When we are experiencing emotional surges, we are more likely to speak from intensity rather than integration. We may feel an urgent need to post, to condemn, to align, to withdraw, or to demand action. Immediately.
Anger can feel powerful and clarifying. But beneath it, there’s almost always something more vulnerable: grief, fear, helplessness. By tending to the pain at this layer, you reveal a very different type of clarity - less wounded and more connected to authentic, personal power.
Many, however, cling to the anger that sits above all that vulnerability. Because anger converts pain into motion. It restores a sense of agency when we feel powerless.
At the same time, it narrows perspective. It amplifies certainty. It reduces our tolerance for ambiguity. The world begins to divide into clear lines - right and wrong, ally and enemy, action and inaction.
In that state, we can mistake urgency for wisdom.
And in a culture built on immediacy, this narrowing is easily rewarded. Platforms privilege speed. They reward certainty. They amplify volume.
Which is how mobilisation becomes performance.
We confuse expression with contribution.
Stage 2 practice
This is the personal practice I’ve been working with to respond healthily to mobilisation as we continue to be buffeted by global events.
When I notice emotion surging in response to something I see, read, or hear about, I try to pause before I post, creating room for responsiveness over reaction.
Then I move my body. Walk. Shake.

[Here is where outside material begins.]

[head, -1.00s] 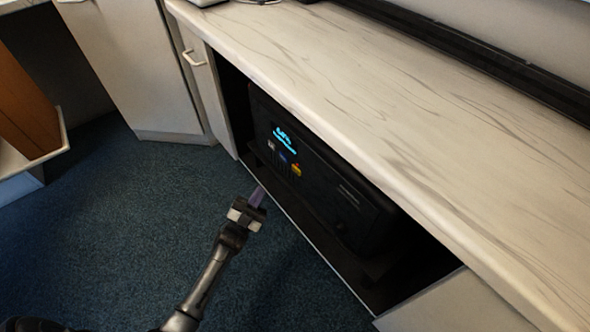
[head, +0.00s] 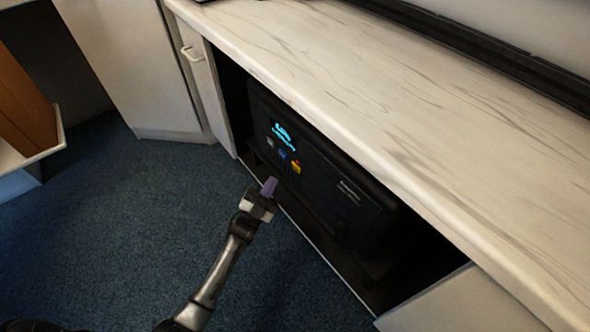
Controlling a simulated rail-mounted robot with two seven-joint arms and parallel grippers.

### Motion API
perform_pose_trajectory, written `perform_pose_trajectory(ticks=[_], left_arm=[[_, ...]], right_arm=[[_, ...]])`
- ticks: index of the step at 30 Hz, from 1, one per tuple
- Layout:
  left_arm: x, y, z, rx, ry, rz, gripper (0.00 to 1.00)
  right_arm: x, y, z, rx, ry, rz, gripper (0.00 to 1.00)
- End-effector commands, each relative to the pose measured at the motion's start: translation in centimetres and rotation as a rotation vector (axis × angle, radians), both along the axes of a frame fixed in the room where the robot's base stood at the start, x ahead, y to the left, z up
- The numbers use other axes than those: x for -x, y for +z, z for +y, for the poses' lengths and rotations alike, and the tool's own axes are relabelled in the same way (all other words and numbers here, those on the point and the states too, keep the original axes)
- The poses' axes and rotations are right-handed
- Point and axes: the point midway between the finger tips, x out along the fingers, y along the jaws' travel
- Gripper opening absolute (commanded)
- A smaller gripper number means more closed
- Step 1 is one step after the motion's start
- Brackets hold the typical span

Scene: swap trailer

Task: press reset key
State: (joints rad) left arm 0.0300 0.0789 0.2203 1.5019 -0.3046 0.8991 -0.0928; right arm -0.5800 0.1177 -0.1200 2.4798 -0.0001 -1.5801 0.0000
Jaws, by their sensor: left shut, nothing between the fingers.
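A black machine (head: 340,195) sits in an open bay under the counter. Its front has a lit blue display (head: 284,135) and a row of small keys below it: a grey key (head: 270,143), a blue key (head: 282,154) and a yellow-and-red key (head: 296,167). Their labels are too small to read, so I cannot tell which is the reset key. My left gripper (head: 269,186) is shut and empty, with its purple-grey fingertips just below and in front of the keys. It looks apart from them. My right gripper is not in view.
A marble-patterned white counter (head: 400,120) overhangs the machine. White cabinets with a handle (head: 190,54) stand to the left of the bay. The blue carpet (head: 120,230) in front is clear. A brown-backed open box or shelf (head: 25,110) is at far left.

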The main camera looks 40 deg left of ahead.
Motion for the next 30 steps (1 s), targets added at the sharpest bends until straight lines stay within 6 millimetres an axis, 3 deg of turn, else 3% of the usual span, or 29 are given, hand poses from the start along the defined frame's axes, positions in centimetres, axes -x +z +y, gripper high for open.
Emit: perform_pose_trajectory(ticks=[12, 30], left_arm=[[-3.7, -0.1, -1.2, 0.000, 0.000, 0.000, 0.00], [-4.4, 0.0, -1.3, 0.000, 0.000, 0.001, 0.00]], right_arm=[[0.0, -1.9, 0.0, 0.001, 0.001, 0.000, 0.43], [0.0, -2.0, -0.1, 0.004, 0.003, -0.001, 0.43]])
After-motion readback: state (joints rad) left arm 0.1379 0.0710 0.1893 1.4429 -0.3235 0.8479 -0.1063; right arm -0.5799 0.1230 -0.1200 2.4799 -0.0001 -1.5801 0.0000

Breathe deeply, making my exhale twice as long as my inhale.
If I’m feeling really unsteady, I use emotional freedom technique (EFT/Tapping) to settle my nervous system.
Then I sit with my emotions and name what I’m feeling beneath the anger.
I ask myself: ‘If there were an emotion beneath this, what would it be?’
And I offer self-compassion to whatever I find there.
Once I feel more settled, I ask myself: ‘What must be said? What must be seen?’
Regulation before influence.
Samantha x
‘The arc of the moral universe is long, but it bends towards justice. Except it doesn’t bend on its own - it bends because we pull it in the direction of justice.’ Barack Obama, 30 September 2025.